'''
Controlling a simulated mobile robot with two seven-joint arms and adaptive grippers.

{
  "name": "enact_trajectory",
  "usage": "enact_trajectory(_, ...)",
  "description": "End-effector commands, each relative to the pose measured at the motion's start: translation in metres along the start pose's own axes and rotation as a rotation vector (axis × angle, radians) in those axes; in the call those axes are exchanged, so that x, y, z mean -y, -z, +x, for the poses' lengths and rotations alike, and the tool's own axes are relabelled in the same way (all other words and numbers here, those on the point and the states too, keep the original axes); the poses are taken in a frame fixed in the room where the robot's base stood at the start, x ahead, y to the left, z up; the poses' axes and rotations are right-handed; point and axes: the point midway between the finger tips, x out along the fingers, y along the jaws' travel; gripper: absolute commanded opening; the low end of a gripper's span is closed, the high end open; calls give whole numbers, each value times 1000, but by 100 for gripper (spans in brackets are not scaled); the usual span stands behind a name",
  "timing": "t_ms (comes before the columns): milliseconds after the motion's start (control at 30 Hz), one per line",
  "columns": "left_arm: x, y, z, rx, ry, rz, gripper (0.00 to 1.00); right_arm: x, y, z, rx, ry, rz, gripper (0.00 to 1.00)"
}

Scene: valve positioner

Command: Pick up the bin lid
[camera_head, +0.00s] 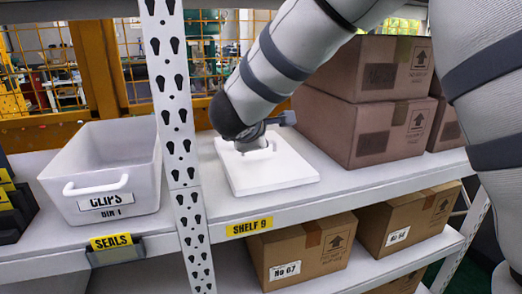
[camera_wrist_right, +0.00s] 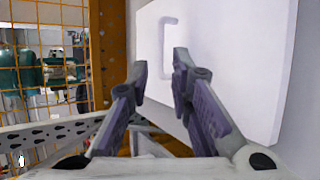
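The bin lid (camera_head: 268,172) is a flat white square plate with a raised handle, lying on the shelf to the right of the perforated post. It also shows in the right wrist view (camera_wrist_right: 245,60), with its bracket-shaped handle (camera_wrist_right: 164,45) near the fingertips. My right gripper (camera_wrist_right: 158,68) is open, and nothing shows held between its fingers. In the head view my right arm reaches down to the lid and its wrist hides most of the gripper and part of the handle. I cannot tell whether a finger touches the handle. My left gripper is out of view.
A white bin (camera_head: 105,165) labelled CLIPS stands left of the post (camera_head: 178,130). Brown boxes (camera_head: 365,125) are stacked right of the lid, close to my right arm. More boxes (camera_head: 300,255) sit on the lower shelf. A yellow mesh fence (camera_head: 45,65) stands behind.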

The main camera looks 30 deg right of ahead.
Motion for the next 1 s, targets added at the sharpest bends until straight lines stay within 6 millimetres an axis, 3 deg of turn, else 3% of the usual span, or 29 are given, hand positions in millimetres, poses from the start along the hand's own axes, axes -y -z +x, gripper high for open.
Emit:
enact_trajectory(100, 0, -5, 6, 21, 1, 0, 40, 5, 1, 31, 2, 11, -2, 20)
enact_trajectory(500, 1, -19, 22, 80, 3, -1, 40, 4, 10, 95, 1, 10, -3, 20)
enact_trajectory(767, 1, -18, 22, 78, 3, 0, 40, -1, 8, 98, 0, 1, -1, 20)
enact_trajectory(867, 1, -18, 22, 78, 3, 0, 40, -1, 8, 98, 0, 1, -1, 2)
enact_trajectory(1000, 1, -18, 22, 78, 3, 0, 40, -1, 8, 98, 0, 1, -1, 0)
'''
> AIM OF THE EXERCISE: Go through the material line by line. Show each line that contains the string "columns".

> RESULT OF THIS TASK:
  "timing": "t_ms (comes before the columns): milliseconds after the motion's start (control at 30 Hz), one per line",
  "columns": "left_arm: x, y, z, rx, ry, rz, gripper (0.00 to 1.00); right_arm: x, y, z, rx, ry, rz, gripper (0.00 to 1.00)"

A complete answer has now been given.